The knife-edge in the software world is intelligence. In a negative software culture, the designers and architects are gods who cannot be questioned -- here we have a high PDI, and questions are seen as challenges to authority and power, and are thus actively discouraged. The assumption is that the "leaders" are so smart they don't make mistakes (an idea promoted by those same "leaders"), and so we don't need to look for mistakes -- indeed, it's a waste of time and resources to do so.

In a positive software culture with a low PDI, everyone's input is valid. From the most experienced to the least experienced, everyone makes mistakes, so the question is not whether mistakes exist, but how do we discover and minimize them? We know disasters happen so we are on the lookout to capture and record risk factors. And the leaders put their effort not into showing how infallible they are, but in appreciating input that helps them continue to learn and understand. This culture not only produces software more reliably, it develops better software engineers and better leaders.

"Communication" in a positive software culture means that everyone knows that anyone can make a mistake (so it's not a terrible thing) and anyone kind find a mistake (so it's not a big deal). Most importantly, there's no way to prevent mistakes; they are just part of the world of software development. So we can't just hope they don't happen, we have to actively work with the knowledge that they are always there. We must track and test against them, and every time we learn something, everyone on the team learns that thing and we all get better because of it.

This brings up two important questions:

  1. Is it possible to convert a team with a negative software culture into one with a positive software culture?

  2. If so, how?

Seven weeks ago I broke my leg skiing. In prior weeks, I had been thinking that it was time to take another few lessons, to learn to ski in better control. That is, to get some review and direction in my skiing style. I knew I was skiing out of control, but it just seemed like I could go a bit faster, and even a little bit faster, etc. I had enough control to be able to fly down the mountain and I seemed to be able to do that and get away with it.

The failure, when it happened, was a series of minor incidents, ones that I had survived unscathed many times before. But this time, combined with the fact that I had become used to skiing slightly out of control, these incidents caused a small disaster that I shall continue recovering from in weeks to come. Although I was a functional skier, on my path of slightly-out-of-control behiavior, it was statistically likely that I would eventually combine the wrong mistakes and have a disaster. I "only" broke a bone (didn't tear anything) so I can learn from my mistake without suffering too much from it.

Do people only change after trauma? The answer seems to be "yes, mostly." It's also possible to change through inspiration, but that appears to be the rare exception.

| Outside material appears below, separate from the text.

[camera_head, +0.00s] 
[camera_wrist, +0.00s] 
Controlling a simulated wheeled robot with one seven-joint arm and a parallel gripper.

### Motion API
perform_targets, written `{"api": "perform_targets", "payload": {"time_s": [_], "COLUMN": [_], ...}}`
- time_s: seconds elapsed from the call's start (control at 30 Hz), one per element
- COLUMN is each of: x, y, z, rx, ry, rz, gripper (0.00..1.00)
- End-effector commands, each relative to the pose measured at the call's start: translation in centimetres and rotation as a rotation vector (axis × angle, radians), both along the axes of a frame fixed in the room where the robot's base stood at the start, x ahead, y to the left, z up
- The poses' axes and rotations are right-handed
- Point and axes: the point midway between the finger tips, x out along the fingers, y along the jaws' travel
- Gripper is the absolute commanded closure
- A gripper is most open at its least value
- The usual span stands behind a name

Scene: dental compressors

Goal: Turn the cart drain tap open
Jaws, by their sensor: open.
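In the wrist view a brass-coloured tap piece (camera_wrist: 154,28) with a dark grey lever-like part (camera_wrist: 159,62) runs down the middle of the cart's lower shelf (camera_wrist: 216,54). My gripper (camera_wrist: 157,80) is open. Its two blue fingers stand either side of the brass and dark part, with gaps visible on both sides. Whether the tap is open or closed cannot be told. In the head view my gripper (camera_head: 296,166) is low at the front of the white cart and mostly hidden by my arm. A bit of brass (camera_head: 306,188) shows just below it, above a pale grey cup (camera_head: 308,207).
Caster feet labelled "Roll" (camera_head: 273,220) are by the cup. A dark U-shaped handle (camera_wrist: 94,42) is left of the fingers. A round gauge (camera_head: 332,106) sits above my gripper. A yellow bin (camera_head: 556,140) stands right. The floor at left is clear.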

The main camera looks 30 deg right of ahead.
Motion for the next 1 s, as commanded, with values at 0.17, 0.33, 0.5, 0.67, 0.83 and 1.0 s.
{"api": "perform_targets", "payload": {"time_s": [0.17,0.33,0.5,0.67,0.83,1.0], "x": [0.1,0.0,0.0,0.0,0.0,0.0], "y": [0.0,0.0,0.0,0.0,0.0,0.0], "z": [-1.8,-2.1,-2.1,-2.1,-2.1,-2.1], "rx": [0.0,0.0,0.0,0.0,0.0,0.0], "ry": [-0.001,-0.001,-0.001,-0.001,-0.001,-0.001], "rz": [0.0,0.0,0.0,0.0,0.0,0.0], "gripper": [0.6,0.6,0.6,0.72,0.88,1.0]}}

Usually you have to get bashed about before you'll think about changing.

I've had two types of consulting clients. The first, and most common, appears when something is starting to go wrong, or has already gone wrong. Project failures seem to go through the "stages of grief" (hilariously depicted here), usually getting stuck at "denial." Bringing a consultant into a failing project is typically either a last-ditch attempt to save the project (by imagining that the consultant has magical powers) or the beginning of the process of assigning blame. Neither case is much fun.

But sometimes a client will be smart enough to understand how bad the odds of success are, and attempt to inject goodness into the project early on, while there's still a chance of it making a positive difference. These are the good consulting jobs.

And the very best jobs are when the client has already taken steps towards success (for example, by choosing a powerful, dynamic language like Python) and you're brought in to amplify those steps (rather than trying to motivate them in the first place). This is where the fun happens. This is where I want to live.

All these questions I keep asking are really the same: "Is change possible?" The answer, of course, is "Yes... but it's unlikely." Even the traumatized would prefer to think of it as a bad dream, and to go back to the way things were, blissfully thinking that everything is working OK. To quote Weinberg again: "People hate change. They really, really hate change."

Look at the structure of stories. The main character is pushed out of their comfort zone by the "inciting incident" (whatever happens to get the story rolling). But the only logical thing for that character to do is to try to return to their original comfort zone. Otherwise the character is unbelievable -- obviously they weren't comfortable if they didn't try to return to that zone, so why weren't they already trying to change? Doesn't make sense.

Except in the world, it does. You may hate your cubicle, but you keep going back to it. If you get kicked out, you try to get back to it or to another cubicle somewhere else. Cubicles are the devil you know, and that culture collects other people who are equally willing to resist change to keep out the uncertainty of the unknown. It's our nature to keep to certainty, and put up with rather a lot of pain to do so.

In the face of human propensity towards sameness, how do we introduce change?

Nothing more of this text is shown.